### GOAL
Quote the entries in full, character for character, without their images.

Entries taken from a collection:

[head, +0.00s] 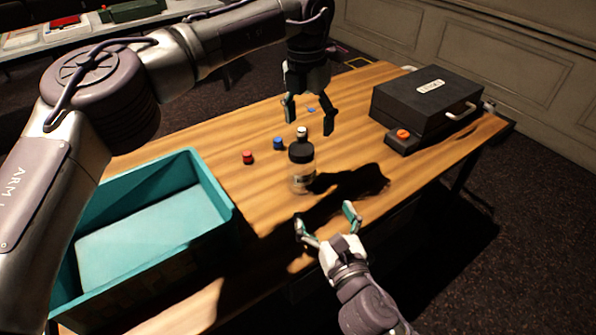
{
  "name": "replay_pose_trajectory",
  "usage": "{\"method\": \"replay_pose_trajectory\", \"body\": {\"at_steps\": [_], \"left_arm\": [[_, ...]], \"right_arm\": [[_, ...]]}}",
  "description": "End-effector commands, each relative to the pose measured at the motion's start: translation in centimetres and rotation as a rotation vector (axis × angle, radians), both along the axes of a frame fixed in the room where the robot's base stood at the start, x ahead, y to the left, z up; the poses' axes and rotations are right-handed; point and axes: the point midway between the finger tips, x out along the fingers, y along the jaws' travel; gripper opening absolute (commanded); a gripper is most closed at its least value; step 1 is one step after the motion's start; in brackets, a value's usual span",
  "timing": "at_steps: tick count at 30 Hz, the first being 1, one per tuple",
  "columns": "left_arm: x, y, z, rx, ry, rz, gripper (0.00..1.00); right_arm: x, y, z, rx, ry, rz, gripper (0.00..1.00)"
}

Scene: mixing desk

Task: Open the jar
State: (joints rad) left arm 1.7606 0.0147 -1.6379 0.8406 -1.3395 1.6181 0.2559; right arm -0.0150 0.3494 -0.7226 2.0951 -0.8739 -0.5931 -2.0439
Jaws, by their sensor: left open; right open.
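Nothing is held in either gripper.
A teal bin (213,190) stands at the left. A red piece (248,157) and a blue piece (278,144) lie left of the jar. A black case (425,98) and a box with an orange button (403,134) sit at the right. The table between jar and case is clear.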

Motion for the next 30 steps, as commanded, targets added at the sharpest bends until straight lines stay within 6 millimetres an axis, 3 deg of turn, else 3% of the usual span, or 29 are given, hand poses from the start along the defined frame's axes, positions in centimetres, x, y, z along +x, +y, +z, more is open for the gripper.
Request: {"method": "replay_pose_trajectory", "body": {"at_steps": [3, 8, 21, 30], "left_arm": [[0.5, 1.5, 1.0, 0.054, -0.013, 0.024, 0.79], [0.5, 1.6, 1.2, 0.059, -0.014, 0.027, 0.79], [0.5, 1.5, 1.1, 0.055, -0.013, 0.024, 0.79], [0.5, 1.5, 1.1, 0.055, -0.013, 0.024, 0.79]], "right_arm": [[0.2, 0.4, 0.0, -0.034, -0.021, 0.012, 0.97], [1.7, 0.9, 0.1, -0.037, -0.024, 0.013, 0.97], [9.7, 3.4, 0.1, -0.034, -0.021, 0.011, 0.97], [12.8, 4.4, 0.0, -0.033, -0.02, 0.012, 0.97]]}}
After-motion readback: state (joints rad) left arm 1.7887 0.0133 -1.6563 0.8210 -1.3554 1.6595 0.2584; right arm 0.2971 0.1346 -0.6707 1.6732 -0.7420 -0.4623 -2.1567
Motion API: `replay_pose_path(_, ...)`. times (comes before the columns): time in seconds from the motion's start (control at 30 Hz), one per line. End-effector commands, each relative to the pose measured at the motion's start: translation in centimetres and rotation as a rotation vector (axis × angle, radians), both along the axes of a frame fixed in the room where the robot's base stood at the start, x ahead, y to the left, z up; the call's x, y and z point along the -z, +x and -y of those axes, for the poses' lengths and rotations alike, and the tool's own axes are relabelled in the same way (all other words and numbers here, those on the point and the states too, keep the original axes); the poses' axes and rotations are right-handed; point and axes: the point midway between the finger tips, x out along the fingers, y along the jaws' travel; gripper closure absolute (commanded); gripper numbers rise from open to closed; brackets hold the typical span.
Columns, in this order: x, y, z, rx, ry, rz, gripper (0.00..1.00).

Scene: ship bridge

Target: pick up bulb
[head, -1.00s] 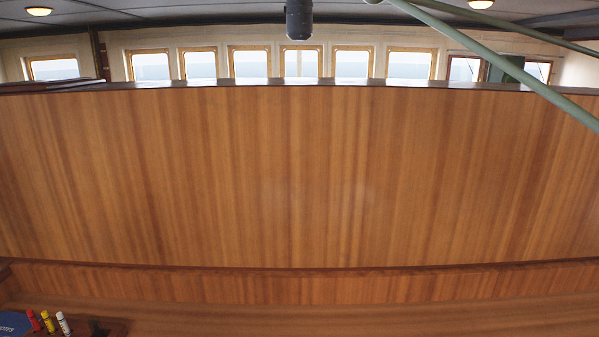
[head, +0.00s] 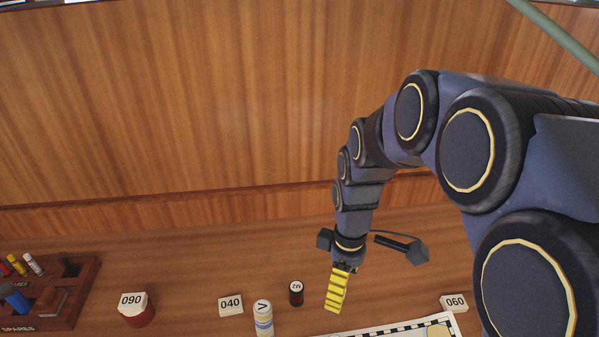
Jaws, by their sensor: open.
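I cannot make out a bulb for certain in the head view. Small upright cylinders stand in the dark wooden spares tray (head: 62,312) at the lower left: a red one (head: 17,264), a yellow one and a white one (head: 33,264). A blue item (head: 16,301) sits in front of them. My gripper (head: 337,292), with yellow ribbed fingers, points down over the desk right of the middle. The gap between its fingers is hard to see from here. Nothing shows held in it.
A chequer-edged chart (head: 398,329) lies in front. A wood panel rises behind.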

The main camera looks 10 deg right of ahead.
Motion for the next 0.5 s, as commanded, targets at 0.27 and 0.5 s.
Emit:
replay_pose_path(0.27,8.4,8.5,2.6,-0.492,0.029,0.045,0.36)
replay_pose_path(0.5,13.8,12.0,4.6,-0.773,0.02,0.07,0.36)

### FINISHED TASK
[head, +0.00s] 
{
  "name": "replay_pose_trajectory",
  "usage": "{\"method\": \"replay_pose_trajectory\", \"body\": {\"at_steps\": [_], \"left_arm\": [[_, ...]], \"right_arm\": [[_, ...]]}}",
  "description": "End-effector commands, each relative to the pose measured at the motion's start: translation in centimetres and rotation as a rotation vector (axis × angle, radians), both along the axes of a frame fixed in the room where the robot's base stood at the start, x ahead, y to the left, z up; the poses' axes and rotations are right-handed; point and axes: the point midway between the finger tips, x out along the fingers, y along the jaws' travel; gripper opening absolute (commanded); a gripper is most closed at its least value; step 1 is one step after the motion's start; in brackets, a value's usual span",
  "timing": "at_steps: tick count at 30 Hz, the first being 1, one per tuple",
  "columns": "left_arm: x, y, z, rx, ry, rz, gripper (0.00..1.00); right_arm: x, y, z, rx, ry, rz, gripper (0.00..1.00)"
}

Scene: mixing desk

Task: Open the jar
State: (joints rad) left arm 1.7606 0.0147 -1.6379 0.8406 -1.3395 1.6181 0.2559; right arm -0.0150 0.3494 -0.7226 2.0951 -0.8739 -0.5931 -2.0439
Jaws, by their sensor: left open; right open.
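Nothing is held in either gripper.
A teal bin (213,190) stands at the left. A red piece (248,157) and a blue piece (278,144) lie left of the jar. A black case (425,98) and a box with an orange button (403,134) sit at the right. The table between jar and case is clear.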

Motion for the next 30 steps, as commanded, targets added at the sharpest bends until straight lines stay within 6 millimetres an axis, 3 deg of turn, else 3% of the usual span, or 29 are given, hand poses from the start along the defined frame's axes, positions in centimetres, x, y, z along +x, +y, +z, more is open for the gripper.
Request: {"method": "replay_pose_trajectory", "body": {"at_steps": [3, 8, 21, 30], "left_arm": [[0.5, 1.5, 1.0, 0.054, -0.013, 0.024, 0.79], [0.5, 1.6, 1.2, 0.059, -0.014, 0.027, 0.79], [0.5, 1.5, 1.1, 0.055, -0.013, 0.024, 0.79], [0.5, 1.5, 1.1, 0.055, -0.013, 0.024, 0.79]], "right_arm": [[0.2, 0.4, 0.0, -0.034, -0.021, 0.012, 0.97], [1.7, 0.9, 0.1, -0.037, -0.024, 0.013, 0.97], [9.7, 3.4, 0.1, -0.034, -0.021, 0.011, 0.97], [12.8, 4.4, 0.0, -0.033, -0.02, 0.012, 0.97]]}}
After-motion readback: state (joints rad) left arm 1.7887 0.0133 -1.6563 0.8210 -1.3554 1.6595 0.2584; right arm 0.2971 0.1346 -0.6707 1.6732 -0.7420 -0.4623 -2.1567
Motion API: `replay_pose_path(_, ...)`. times (comes before the columns): time in seconds from the motion's start (control at 30 Hz), one per line. End-effector commands, each relative to the pose measured at the motion's start: translation in centimetres and rotation as a rotation vector (axis × angle, radians), both along the axes of a frame fixed in the room where the robot's base stood at the start, x ahead, y to the left, z up; the call's x, y and z point along the -z, +x and -y of those axes, for the poses' lengths and rotations alike, and the tool's own axes are relabelled in the same way (all other words and numbers here, those on the point and the states too, keep the original axes); the poses' axes and rotations are right-handed; point and axes: the point midway between the finger tips, x out along the fingers, y along the jaws' travel; gripper closure absolute (commanded); gripper numbers rise from open to closed; brackets hold the typical span.
Columns, in this order: x, y, z, rx, ry, rz, gripper (0.00..1.00).

Scene: ship bridge

Target: pick up bulb
[head, -1.00s] 
[head, +0.00s] 
Jaws, by their sensor: open.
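I cannot make out a bulb for certain in the head view. Small upright cylinders stand in the dark wooden spares tray (head: 62,312) at the lower left: a red one (head: 17,264), a yellow one and a white one (head: 33,264). A blue item (head: 16,301) sits in front of them. My gripper (head: 337,292), with yellow ribbed fingers, points down over the desk right of the middle. The gap between its fingers is hard to see from here. Nothing shows held in it.
A chequer-edged chart (head: 398,329) lies in front. A wood panel rises behind.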

The main camera looks 10 deg right of ahead.
Motion for the next 0.5 s, as commanded, targets at 0.27 and 0.5 s.
Emit:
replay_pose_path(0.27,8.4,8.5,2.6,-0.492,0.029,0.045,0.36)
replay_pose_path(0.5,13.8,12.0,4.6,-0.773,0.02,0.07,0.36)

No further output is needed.